SOURCE MATERIAL:

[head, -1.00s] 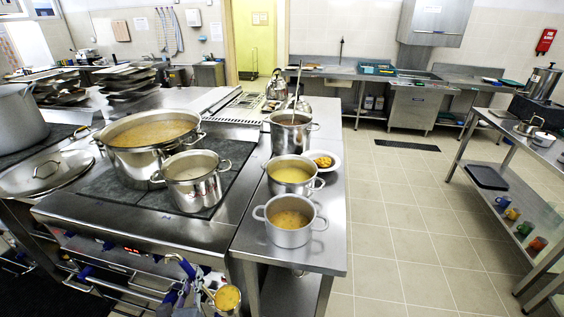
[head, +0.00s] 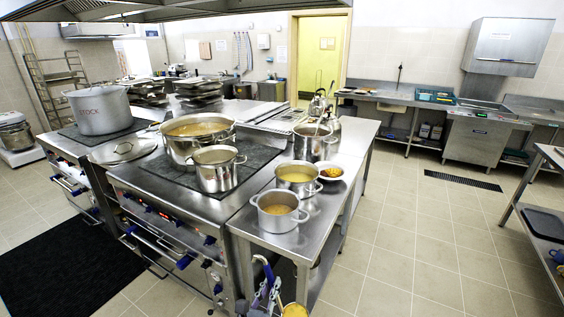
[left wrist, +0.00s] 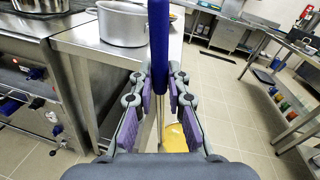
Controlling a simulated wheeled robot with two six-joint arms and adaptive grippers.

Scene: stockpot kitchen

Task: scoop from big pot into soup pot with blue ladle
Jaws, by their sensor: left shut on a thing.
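My left gripper (head: 268,284) is at the bottom of the head view, in front of the steel table. It is shut on the blue handle of the ladle (left wrist: 158,45), which stands upright between the fingers in the left wrist view. The ladle's bowl (head: 294,310) shows yellow-orange contents, cut off by the head view's bottom edge. A large open steel pot (head: 180,150) with orange-yellow soup stands on the stove. A smaller soup pot (head: 218,178) is in front of it. My right gripper is not in view.
Several soup-filled pots stand on the steel table: a near one (head: 279,222), one behind it (head: 297,189) and a taller one (head: 313,150). A bowl of food (head: 331,173) is beside them. A lidded "STOCK" pot (head: 98,112) stands left. Floor (head: 430,240) at right is clear.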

PROBLEM DETAILS: Give again, word for word, every line from the one holding "Scene: stockpot kitchen" to the end of the data.

SOLUTION:
Scene: stockpot kitchen

Task: scoop from big pot into soup pot with blue ladle
Jaws, by their sensor: left shut on a thing.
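My left gripper (head: 268,284) is at the bottom of the head view, in front of the steel table. It is shut on the blue handle of the ladle (left wrist: 158,45), which stands upright between the fingers in the left wrist view. The ladle's bowl (head: 294,310) shows yellow-orange contents, cut off by the head view's bottom edge. A large open steel pot (head: 180,150) with orange-yellow soup stands on the stove. A smaller soup pot (head: 218,178) is in front of it. My right gripper is not in view.
Several soup-filled pots stand on the steel table: a near one (head: 279,222), one behind it (head: 297,189) and a taller one (head: 313,150). A bowl of food (head: 331,173) is beside them. A lidded "STOCK" pot (head: 98,112) stands left. Floor (head: 430,240) at right is clear.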

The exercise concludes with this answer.